Which lines below fall between the one containing "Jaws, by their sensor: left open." and the one containing "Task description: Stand"? Repeat them exactly, counting both of those lines, and add nothing else.

**** Given records

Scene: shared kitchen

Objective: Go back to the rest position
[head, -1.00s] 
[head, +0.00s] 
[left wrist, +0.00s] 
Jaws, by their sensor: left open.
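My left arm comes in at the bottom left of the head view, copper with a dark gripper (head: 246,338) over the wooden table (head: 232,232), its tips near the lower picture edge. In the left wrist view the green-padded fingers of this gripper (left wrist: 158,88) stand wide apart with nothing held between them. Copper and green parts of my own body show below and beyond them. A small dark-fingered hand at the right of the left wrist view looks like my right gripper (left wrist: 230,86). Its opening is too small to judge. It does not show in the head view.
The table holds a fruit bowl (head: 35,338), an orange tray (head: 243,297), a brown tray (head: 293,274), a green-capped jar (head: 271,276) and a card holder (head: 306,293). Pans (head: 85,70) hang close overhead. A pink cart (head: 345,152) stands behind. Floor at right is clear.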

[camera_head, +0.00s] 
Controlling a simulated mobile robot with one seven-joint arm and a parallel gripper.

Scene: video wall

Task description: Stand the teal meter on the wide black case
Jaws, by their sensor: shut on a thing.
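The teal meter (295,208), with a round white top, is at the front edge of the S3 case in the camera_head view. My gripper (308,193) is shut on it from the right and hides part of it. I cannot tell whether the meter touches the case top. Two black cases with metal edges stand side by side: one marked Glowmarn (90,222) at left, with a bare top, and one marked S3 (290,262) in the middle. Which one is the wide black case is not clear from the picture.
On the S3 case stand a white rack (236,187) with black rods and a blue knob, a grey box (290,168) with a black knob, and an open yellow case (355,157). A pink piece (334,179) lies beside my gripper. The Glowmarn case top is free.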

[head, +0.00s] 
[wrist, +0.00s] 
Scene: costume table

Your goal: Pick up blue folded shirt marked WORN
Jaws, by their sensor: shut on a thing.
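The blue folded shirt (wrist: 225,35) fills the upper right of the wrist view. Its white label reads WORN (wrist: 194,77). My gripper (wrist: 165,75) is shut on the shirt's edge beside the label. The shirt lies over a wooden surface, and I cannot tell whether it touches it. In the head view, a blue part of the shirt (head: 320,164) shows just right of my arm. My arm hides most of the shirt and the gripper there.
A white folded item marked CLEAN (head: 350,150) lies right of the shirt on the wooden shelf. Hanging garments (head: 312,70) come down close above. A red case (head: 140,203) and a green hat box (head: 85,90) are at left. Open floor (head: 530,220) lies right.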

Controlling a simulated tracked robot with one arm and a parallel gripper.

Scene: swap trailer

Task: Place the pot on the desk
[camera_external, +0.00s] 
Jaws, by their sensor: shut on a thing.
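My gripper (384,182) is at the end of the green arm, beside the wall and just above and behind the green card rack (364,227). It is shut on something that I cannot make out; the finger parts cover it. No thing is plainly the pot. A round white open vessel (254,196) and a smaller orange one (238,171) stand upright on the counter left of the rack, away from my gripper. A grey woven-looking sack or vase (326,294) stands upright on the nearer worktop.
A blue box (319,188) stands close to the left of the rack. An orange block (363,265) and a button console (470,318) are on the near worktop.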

********

Result below:
Jaws, by their sensor: left open.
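My left arm comes in at the bottom left of the head view, copper with a dark gripper (head: 246,338) over the wooden table (head: 232,232), its tips near the lower picture edge. In the left wrist view the green-padded fingers of this gripper (left wrist: 158,88) stand wide apart with nothing held between them. Copper and green parts of my own body show below and beyond them. A small dark-fingered hand at the right of the left wrist view looks like my right gripper (left wrist: 230,86). Its opening is too small to judge. It does not show in the head view.
The table holds a fruit bowl (head: 35,338), an orange tray (head: 243,297), a brown tray (head: 293,274), a green-capped jar (head: 271,276) and a card holder (head: 306,293). Pans (head: 85,70) hang close overhead. A pink cart (head: 345,152) stands behind. Floor at right is clear.

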[camera_head, +0.00s] 
Controlling a simulated mobile robot with one seven-joint arm and a parallel gripper.

Scene: video wall

Task description: Stand the teal meter on the wide black case

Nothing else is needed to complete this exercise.